Monday, April 5, 2010

Cosmocking: UK Cosmo!

On my way back from Germany, I had a layover in London (or more specifically in a hermetically sealed airport terminal that they told me was London but could have been the moon for all the city views and local color it offered), and I picked up a copy of UK Cosmo. It's definitely all different content from US Cosmo, so let's get reading!

White cover! Someone named Holly! Whoo! And she appears to weigh more (not a lot more, but I take what I can get) than 100 pounds! She's still been Photoshopped to death, though, she has an Amazing Disappearing Right Leg! Sort of a white lace dress thing, but not fine sexy lace, more like doily lace! The word "SEX" is, true to form, in very large font on the cover!

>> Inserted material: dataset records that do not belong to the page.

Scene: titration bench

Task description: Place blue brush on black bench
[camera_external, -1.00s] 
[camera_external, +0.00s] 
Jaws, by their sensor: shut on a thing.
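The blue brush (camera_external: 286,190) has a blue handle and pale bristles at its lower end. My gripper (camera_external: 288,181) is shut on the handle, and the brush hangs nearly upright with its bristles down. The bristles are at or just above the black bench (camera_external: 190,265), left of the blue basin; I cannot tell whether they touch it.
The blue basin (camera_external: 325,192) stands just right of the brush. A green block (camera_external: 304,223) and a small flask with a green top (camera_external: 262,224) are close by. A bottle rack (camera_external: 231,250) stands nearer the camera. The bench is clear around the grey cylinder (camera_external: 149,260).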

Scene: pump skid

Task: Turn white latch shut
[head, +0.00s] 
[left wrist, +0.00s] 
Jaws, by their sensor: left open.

It came with a free bag, too. It's actually a really nice bag--it's a tote bag made of durable-feeling fabric with a cute and very British sailor-stripe pattern and bow, and it doesn't have any annoying logos on it either. I would pay the cover price of the magazine just for this bag.

Oh boy. One of the first articles is a point-counterpoint about whether men have to fight anti-male sexism. Let's read the "yes" viewpoint and grit our teeth...

Last year, an oven-cleaner ad drew a thousand-plus complaints for the slogan, 'So easy, even a man can use it.' But it stayed on air, and anti-male sexism in the media--and beyond--continues. Can you imagine the outcry if one of the most popular TV shows of all time featured a drunken, fat, stupid woman and her long-suffering husband? Or if a clothes store asked its female staff to go topless? As The Simpsons and Abercrombie & Fitch have shown, if man are the targets, portraying them as stupid or as objects of lust doesn't seem to matter.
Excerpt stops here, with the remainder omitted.